[Problem to work on] In the listing below, please print the line that contains "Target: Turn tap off" and every line that follows it, exactly.

[Collected data]
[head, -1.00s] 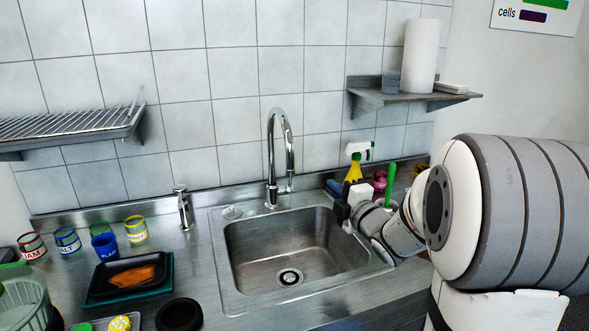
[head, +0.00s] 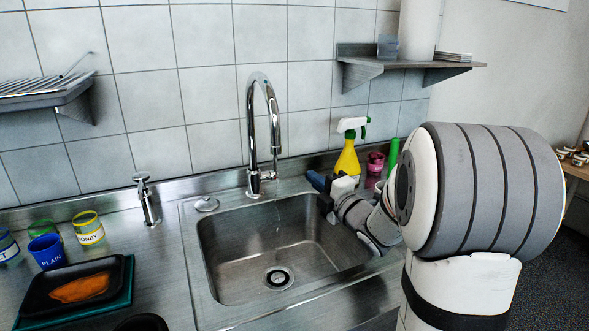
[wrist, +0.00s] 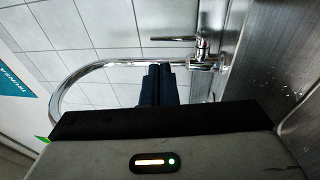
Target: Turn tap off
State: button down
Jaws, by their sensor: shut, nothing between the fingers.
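The chrome tap (head: 250,130) stands at the back rim of the steel sink (head: 215,265), with a tall curved spout. Its lever is low on its right side. A faint thin streak, perhaps water, shows below the spout. In the wrist view the tap (wrist: 80,72) lies across behind my fingers, and its lever (wrist: 175,38) points left from the valve body (wrist: 203,45). My gripper (head: 317,181) is at the sink's back right, right of the tap and apart from it in the head view. Its dark blue fingers (wrist: 158,72) are shut and empty.
A yellow spray bottle (head: 347,160), a pink container (head: 375,163) and a green item (head: 393,152) stand behind my arm. A soap dispenser (head: 148,200) is left of the sink. Cups and a black tray (head: 45,298) are further left. A wall shelf (head: 400,66) hangs above.

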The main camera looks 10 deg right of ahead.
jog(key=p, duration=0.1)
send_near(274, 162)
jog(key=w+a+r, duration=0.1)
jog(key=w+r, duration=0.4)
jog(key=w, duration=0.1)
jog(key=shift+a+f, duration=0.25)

[Exercise answer]
Target: Turn tap off
State: button down
Jaws, by their sensor: shut, nothing between the fingers.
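The chrome tap (head: 250,130) stands at the back rim of the steel sink (head: 215,265), with a tall curved spout. Its lever is low on its right side. A faint thin streak, perhaps water, shows below the spout. In the wrist view the tap (wrist: 80,72) lies across behind my fingers, and its lever (wrist: 175,38) points left from the valve body (wrist: 203,45). My gripper (head: 317,181) is at the sink's back right, right of the tap and apart from it in the head view. Its dark blue fingers (wrist: 158,72) are shut and empty.
A yellow spray bottle (head: 347,160), a pink container (head: 375,163) and a green item (head: 393,152) stand behind my arm. A soap dispenser (head: 148,200) is left of the sink. Cups and a black tray (head: 45,298) are further left. A wall shelf (head: 400,66) hangs above.

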The main camera looks 10 deg right of ahead.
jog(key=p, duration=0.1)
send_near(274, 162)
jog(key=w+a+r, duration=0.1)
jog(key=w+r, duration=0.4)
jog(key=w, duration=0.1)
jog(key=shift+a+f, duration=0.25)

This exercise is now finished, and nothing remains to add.